I took you to art museums. We sat at an overpriced hotel restaurant. You had a lot to drink and started crying and I didn't want to hug you at all. The truth is I thought it was pathetic; I sort of feeling guilty thinking that, sort of don't. Only a palpable tragedy allows crying in public, and this does not include someone feeling distant.
I wanted to say it's your fault that we've changed; we were too close growing up, and then you threw a bunch of curveballs at me that made high school ten times more complicated than necessary, but I bite my tongue. At the end of the day only I can take the blame for the social problems, general awkwardness, and ultimate somnambulance during high school, but you played your part. I harbor so many truths that I could use to hurt you even more than you're hurting yourself, but you're humiliating yourself enough; there's no need. I suppose I should be reaching for the nearest band-aid and giving you a hug, but knowing what I could say to open the wound cancels the two choices out and I'm silent staring at my half-eaten slab of meat.

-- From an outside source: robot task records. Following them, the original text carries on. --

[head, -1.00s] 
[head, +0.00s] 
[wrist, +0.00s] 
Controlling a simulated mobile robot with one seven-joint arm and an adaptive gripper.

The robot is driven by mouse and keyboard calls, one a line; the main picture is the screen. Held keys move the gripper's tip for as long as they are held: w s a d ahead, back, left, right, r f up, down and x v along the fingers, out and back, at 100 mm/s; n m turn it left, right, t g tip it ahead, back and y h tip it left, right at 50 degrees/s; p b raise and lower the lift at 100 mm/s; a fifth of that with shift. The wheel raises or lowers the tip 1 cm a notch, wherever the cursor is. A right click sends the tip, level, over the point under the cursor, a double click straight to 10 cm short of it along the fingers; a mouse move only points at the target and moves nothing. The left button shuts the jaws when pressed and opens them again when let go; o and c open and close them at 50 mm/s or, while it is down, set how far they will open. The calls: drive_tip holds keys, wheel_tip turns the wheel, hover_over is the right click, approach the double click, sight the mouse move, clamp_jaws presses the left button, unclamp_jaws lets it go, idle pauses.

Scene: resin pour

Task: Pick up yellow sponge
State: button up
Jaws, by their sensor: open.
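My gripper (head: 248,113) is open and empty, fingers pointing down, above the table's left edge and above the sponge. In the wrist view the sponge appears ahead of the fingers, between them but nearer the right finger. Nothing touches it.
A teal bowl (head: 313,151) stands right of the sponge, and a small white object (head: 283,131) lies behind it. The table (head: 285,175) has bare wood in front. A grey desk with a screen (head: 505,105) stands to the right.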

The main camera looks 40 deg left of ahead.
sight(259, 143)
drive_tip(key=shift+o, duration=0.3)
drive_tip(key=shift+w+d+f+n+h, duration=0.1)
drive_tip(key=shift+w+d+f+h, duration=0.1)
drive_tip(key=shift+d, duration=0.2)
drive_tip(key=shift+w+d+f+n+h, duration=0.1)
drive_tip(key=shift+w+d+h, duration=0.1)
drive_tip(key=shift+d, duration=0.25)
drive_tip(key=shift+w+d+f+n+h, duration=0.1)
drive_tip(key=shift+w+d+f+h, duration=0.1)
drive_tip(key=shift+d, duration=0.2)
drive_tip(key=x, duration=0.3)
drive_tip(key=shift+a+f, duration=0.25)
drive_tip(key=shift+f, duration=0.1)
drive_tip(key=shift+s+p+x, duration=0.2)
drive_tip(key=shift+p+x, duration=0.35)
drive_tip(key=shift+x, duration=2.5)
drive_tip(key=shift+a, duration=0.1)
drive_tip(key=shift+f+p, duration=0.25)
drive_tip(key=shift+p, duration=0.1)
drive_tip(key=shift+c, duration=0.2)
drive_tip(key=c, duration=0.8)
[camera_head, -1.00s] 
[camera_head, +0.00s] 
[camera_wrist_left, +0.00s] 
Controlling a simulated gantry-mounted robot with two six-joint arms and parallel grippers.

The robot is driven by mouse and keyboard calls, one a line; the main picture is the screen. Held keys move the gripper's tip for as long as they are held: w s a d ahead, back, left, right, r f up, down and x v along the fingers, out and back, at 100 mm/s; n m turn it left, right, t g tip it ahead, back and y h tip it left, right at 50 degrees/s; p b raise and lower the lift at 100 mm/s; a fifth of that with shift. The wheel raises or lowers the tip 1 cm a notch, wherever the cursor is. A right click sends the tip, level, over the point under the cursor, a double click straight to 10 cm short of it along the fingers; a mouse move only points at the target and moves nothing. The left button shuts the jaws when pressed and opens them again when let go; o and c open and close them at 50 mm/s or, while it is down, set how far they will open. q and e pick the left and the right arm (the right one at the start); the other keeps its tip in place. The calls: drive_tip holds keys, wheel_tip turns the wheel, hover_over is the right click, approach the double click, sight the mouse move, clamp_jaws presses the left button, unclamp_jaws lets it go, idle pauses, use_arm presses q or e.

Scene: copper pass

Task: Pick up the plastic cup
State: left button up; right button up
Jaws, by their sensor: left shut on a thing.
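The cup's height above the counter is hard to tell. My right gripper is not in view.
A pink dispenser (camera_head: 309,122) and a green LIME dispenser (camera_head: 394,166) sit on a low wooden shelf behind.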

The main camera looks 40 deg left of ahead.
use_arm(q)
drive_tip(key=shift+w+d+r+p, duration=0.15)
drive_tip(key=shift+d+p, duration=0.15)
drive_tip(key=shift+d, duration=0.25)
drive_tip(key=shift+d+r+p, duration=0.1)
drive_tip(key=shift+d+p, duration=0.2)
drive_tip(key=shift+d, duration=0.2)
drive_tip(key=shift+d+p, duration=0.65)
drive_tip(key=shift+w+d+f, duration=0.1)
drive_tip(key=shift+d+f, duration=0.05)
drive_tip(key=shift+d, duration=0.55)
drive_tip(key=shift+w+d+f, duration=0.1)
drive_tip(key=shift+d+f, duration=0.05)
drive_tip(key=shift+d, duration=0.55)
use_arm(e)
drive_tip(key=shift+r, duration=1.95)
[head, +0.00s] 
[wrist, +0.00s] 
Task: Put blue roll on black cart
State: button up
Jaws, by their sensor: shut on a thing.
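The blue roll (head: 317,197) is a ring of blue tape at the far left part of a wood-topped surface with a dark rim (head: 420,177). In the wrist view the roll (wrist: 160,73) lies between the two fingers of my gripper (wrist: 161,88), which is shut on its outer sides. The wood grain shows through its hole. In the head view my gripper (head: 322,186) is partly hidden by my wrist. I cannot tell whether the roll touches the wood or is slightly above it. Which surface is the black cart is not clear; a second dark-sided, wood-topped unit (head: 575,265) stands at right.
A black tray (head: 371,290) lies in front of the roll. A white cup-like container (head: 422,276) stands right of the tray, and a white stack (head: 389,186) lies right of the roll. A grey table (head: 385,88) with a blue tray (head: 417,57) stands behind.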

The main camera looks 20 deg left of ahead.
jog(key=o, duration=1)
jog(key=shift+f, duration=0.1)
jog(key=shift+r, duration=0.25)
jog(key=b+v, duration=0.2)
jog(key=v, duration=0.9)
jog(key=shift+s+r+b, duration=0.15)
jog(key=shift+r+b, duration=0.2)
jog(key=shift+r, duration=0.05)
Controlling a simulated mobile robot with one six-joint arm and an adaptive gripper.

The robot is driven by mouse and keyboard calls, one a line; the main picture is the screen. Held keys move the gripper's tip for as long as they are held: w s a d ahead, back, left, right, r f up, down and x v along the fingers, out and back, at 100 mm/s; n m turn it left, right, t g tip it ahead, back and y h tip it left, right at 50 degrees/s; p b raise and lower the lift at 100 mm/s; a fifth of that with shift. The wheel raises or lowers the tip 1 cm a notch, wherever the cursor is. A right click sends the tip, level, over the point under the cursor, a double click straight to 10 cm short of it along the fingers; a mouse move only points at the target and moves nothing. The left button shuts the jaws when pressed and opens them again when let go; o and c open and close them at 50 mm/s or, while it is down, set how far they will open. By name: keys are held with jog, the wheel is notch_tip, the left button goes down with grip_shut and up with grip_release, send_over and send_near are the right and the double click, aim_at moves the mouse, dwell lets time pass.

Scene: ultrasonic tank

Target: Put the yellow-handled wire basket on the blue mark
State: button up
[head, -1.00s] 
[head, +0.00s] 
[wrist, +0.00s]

2005 was mixed. I've become more social, and equally more stereotypical. I've asserted myself a bit more. I've turned a good number of my friendships into obnoxiously subtextual power struggles, and I don't feel particularly close to any of them right now. But then again I've never had a "Best Friend" because I would expect that person to be perfect. If my dialogues were in a screenplay, I'd get a headache trying to break drown the beat objectives that I would most assuredly chuck the script into a fireplace ten pages in. I haven't sought out or been given the opportunity to express myself to my fullest capability, so I have no idea if I have as much potential talent as I once did, but probably not. I squandered all that away months ago upon the reactionary, lazy feelings of being misunderstood and disenfranchised, someone who refuses to communicate easily and thus always a curious sideshow on the way to the main exhibit. My work ethic has weakened significantly the more I feel I can't give until the moment feels right, which will never come until I choose to grow, which probably won't happen until I am truly and fully loved (finally), which I don't know that I would even let happen if I were to find myself in the right place at the right time, which in fact won't happen if I want it so that I can be loved, rather than wanting it so that I can love. I've realized that my work does not actually have much substance or desire to connect with other people and provide relatable human insight. Instead it's largely based on shock value that says more about my desperate, sad need to have my perversion accepted, you know, Anna Paquin in The Squid And The Whale.
You built me up to be this wunderkind for you because you needed to sacrifice yourself to something, a martyr complex. But now I'm getting older and stubbornly refusing to develop myself any further as part of a childish revenge. In fact I can tell I'm wasting my potential as my prose is steadily declining with more and more awkwardly tied prepositional phrases.
I know you want to know everything about me, but you can't begin to know any deep truth of myself till I've learned every single one myself, or at least all the important ones, so just wait. You want me to be everything for you, and I find that sickening. Merry Christmas.